The REAL solution is to lift all legal barriers to universal capital ownership access by every child, woman, and man as a fundamental right of citizenship and the basis of personal liberty and empowerment. The goal should be to enable every child, woman, and man to become an owner of ever-advancing labor-displacing technologies, new and sustainable energy systems, new rentable space, new enterprises, new infrastructure assets, and productive land and natural resources as a growing and independent source of their future incomes.

Jones’ thinking is the result of being stuck, as is the entire playing field of advocates for change, in one-factor thinking––that is, the labor worker, and he, while gaining wealth through capital ownership, is oblivious to the most powerful and increasingly productive factor––non-human physical capital (the land, structures, tools, machines and robotics, computerization, etc.) that is responsible for 90 percent of the production of the products and services needed and wanted by society. His focus and that of his not-for-profit called JUST Capital should be on broadening personal ownership of capital asset formation simultaneously with financing the growth of the economy, instead of allowing the continued concentration of capital ownership.

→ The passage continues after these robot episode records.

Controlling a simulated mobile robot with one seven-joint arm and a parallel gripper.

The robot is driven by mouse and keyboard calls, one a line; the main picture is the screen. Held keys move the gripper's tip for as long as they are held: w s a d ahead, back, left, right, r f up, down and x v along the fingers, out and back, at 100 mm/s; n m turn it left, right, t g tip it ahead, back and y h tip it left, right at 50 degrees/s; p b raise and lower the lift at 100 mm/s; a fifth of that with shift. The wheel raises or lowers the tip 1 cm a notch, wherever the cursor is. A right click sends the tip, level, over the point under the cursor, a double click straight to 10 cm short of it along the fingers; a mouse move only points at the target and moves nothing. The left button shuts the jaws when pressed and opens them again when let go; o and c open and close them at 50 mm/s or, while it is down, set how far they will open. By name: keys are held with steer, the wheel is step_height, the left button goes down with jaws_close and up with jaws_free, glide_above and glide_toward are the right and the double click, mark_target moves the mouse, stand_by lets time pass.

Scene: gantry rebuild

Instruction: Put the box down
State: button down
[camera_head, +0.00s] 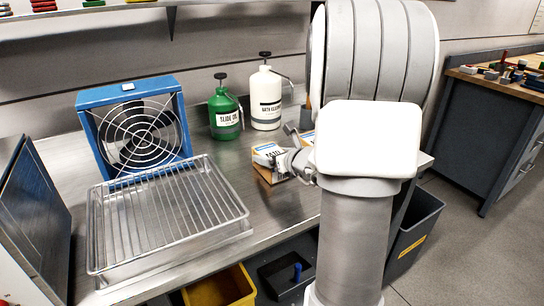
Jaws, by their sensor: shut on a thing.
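A small white, orange and tan box (268,157) is on or just above the steel bench, right of the wire-rack tray; I cannot tell whether it touches the bench. My gripper (284,163) is shut on its right side. My arm hides the wrist and part of the gripper. A second orange and white item (308,138) shows behind the gripper, partly hidden by my arm.
A metal tray with a wire rack (230,212) covers the bench's left part. A blue fan (135,128), a green bottle (224,112) and a white bottle (265,100) stand behind. Bare bench (285,205) lies in front of the box.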

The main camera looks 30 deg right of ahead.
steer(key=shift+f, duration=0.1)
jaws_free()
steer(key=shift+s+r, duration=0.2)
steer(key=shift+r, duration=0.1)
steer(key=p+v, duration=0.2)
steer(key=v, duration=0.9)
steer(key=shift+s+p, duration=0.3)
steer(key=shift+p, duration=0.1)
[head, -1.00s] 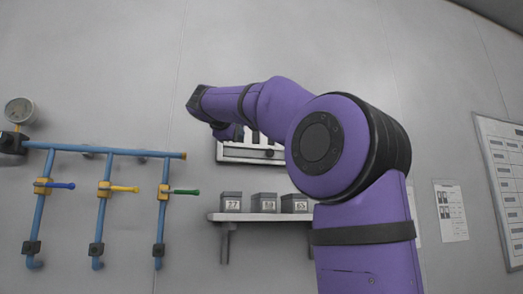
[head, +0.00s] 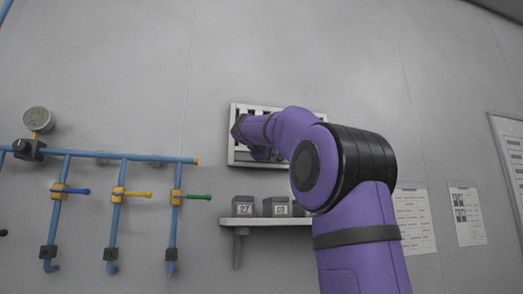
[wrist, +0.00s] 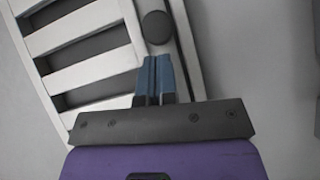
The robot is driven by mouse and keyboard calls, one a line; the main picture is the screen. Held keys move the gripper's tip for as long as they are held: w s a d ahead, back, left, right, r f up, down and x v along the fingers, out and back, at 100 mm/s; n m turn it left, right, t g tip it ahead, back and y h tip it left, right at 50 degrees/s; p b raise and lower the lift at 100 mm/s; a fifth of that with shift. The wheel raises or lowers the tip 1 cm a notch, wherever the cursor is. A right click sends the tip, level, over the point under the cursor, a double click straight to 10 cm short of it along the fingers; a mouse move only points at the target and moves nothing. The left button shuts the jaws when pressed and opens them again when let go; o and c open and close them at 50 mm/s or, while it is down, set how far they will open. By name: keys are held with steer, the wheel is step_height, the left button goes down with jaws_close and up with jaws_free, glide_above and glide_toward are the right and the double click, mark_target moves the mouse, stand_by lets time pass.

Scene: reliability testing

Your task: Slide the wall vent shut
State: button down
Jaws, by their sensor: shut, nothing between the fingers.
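The wall vent (head: 233,112) is a pale framed panel with slats, mounted on the wall above the shelf; my arm covers much of it. In the wrist view the vent (wrist: 97,17) fills the upper left, with dark gaps between its pale slats. A dark round knob (wrist: 157,27) sits on the strip along its right side. My gripper (wrist: 156,62) has its blue fingers together and empty, just below the knob in the picture. I cannot tell whether the fingertips touch the knob or strip. In the head view the fingers are hidden behind my wrist.
A shelf (head: 262,222) with small numbered boxes (head: 275,207) is below the vent. Blue pipes (head: 115,205) with coloured valve handles and a gauge (head: 38,119) are on the left. Papers (head: 466,215) hang at the right. Bare wall lies above the vent.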

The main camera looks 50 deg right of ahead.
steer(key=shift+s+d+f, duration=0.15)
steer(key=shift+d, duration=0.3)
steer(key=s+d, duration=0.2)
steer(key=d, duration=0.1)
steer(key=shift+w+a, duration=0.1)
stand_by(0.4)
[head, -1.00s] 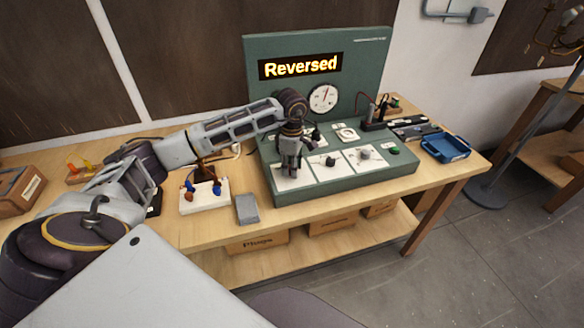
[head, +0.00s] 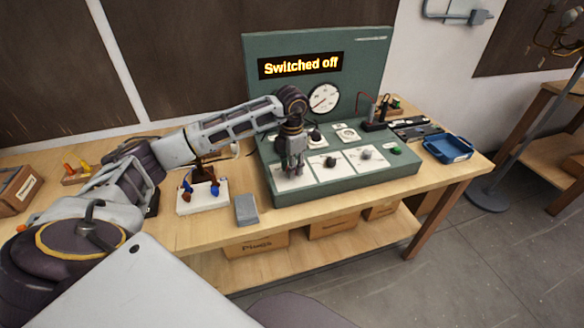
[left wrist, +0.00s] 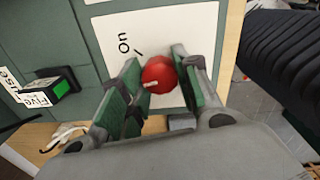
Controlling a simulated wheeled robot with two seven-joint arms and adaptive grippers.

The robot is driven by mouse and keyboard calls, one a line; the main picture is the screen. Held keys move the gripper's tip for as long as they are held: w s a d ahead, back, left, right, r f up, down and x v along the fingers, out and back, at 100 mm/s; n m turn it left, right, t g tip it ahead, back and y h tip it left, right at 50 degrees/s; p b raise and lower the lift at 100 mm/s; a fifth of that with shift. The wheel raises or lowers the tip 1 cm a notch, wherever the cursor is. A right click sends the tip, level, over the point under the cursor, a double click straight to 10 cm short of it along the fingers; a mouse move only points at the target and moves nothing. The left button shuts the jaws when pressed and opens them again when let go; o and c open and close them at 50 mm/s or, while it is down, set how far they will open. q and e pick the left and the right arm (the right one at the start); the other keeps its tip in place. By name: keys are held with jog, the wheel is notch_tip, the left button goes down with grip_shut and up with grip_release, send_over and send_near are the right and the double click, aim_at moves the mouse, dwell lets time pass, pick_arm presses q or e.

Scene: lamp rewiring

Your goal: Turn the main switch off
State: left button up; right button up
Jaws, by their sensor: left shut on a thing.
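The main switch is a red knob (left wrist: 158,73) with a pale pointer mark, on a white plate (left wrist: 110,30) with the word "On" and a tick. My left gripper (left wrist: 152,88) has its green-padded fingers on either side of the knob, shut on it. In the head view my left gripper (head: 291,170) reaches down onto the left front plate of the green test panel (head: 340,186) and hides the knob. The panel's display (head: 300,66) reads "Switched off". The knob's pointer does not line up with the "On" tick. My right gripper is not in view.
The panel also has a dial gauge (head: 323,98), other knobs (head: 331,161) and a green button (head: 396,150). A blue tray (head: 447,147) stands to the right. A grey block (head: 246,209) and a white terminal board (head: 203,197) lie left of the panel.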

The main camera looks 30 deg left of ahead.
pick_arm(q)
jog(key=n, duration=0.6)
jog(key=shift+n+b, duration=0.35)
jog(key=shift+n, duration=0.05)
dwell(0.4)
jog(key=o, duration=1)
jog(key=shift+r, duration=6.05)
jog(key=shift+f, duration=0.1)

Jones should grasp this idea instantly, because, after all, his billionaire wealth is the result of his OWNING productive capital assets.

What he should really being doing, leading up to and in the 2016 presidential election year, is leading a national discussion on the topic of the importance of capital ownership and how we can expand the base of private capital ownership simultaneously with the creation of new physical capital formation, with the aim of building long-term financial security for all Americans through accumulating a viable capital estate.